October and November: We provided MPs with briefings on the Protection of Feedoms Bill.

September: In collaboration with the Association of British Insurers we established a working group of the insurance industry and voluntary and community sector. We also wrote to the Home Secretary again about the cost of the system to make CRB checks portable.

August: Over 50 motor insurance providers confirmed they would not charge extra for volunteer driving.

July: We wrote to the Home Secretary to raise concerns about the cost of the system to make CRB checks portable.

June: We met with the Association of British Insurers and the Community Transport Association to discuss the issue of motor insurers charging volunteer drivers a business use premium.

May: We welcomed the report of Lord Hodgson’s Red Tape Taskforce, which makes a number of recommendations that chime with our work to free volunteering from red tape.

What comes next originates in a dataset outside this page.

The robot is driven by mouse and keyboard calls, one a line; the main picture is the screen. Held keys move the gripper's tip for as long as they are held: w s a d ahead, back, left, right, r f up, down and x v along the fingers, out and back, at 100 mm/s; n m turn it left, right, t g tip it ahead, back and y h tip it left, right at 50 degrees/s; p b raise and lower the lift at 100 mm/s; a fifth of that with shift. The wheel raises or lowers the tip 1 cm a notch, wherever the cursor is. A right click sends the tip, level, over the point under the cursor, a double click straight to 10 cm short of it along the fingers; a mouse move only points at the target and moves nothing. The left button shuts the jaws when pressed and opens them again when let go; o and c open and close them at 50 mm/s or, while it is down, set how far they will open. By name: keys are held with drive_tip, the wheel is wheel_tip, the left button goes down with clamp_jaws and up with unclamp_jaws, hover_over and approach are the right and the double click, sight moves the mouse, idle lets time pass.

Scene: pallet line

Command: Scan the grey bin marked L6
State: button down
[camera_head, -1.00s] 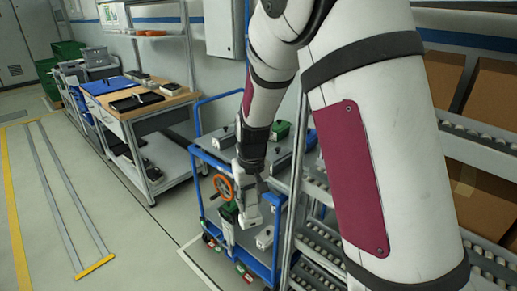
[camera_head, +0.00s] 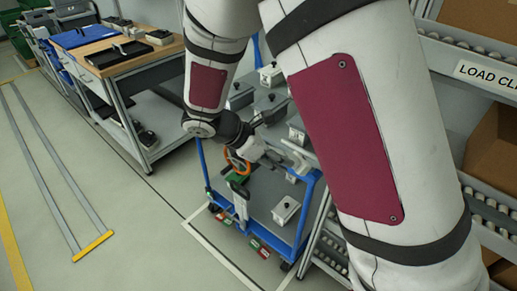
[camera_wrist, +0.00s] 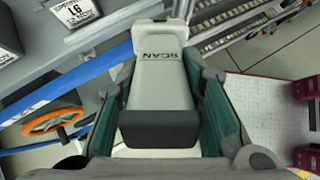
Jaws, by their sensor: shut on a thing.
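My gripper (camera_wrist: 163,100) is shut on a white and dark grey scanner (camera_wrist: 160,70) lettered SCAN, held between green finger pads in the wrist view. In the head view my gripper (camera_head: 267,150) is over the blue-framed cart, partly hidden by my arm. I cannot tell which bin there is L6.
The blue cart (camera_head: 262,238) carries several grey bins, one at its front right (camera_head: 286,210). An orange ring (camera_head: 237,161) is near my gripper. A roller rack (camera_head: 480,205) stands right; a workbench (camera_head: 118,55) stands left.

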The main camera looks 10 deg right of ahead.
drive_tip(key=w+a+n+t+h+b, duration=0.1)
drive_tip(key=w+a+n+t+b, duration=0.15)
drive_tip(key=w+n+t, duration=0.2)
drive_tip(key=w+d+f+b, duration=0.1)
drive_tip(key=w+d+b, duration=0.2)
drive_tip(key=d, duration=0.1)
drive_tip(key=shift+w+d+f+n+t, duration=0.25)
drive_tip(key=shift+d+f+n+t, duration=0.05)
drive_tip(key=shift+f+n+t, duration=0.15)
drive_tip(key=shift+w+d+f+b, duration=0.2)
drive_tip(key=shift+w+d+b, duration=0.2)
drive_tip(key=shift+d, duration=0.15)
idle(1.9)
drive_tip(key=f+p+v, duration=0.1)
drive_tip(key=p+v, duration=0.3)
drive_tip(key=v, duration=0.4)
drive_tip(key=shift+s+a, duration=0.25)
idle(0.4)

April: We put together an article that tackles some of the myths about volunteering and state benefits that continue to circulate. We also celebrated another important step forward for volunteer drivers as, following our ongoing work around the issue of insurance, the Association of British Insurers agreed to survey its members to find out which companies do charge a premium for volunteer drivers and publish a list on its website.

March: Our response to the Giving Green Paper Download file type: PDF, size: 149.3Kb (149.3Kb) included comments about the importance of reducing unnecessary bureaucracy. The Budget also brought good news for volunteer drivers with an increase in mileage payments (effective from 6 April).

February: We published a post on our policy blog which lays out the red tape myths included in our campaign leaflet Download file type: PDF, size: 201.8Kb (201.8Kb) .

January: Nick Hurd, Minister for Civil Society, showed his support for the campaign at its pre-launch on 24 January. Later in the month, we met with the Community Transport Association to discuss a joint initiative to remove barriers for volunteer drivers by increasing the tax-free mileage allowance to 45p per mile and pressing insurance companies not to charge a premium for volunteer drivers.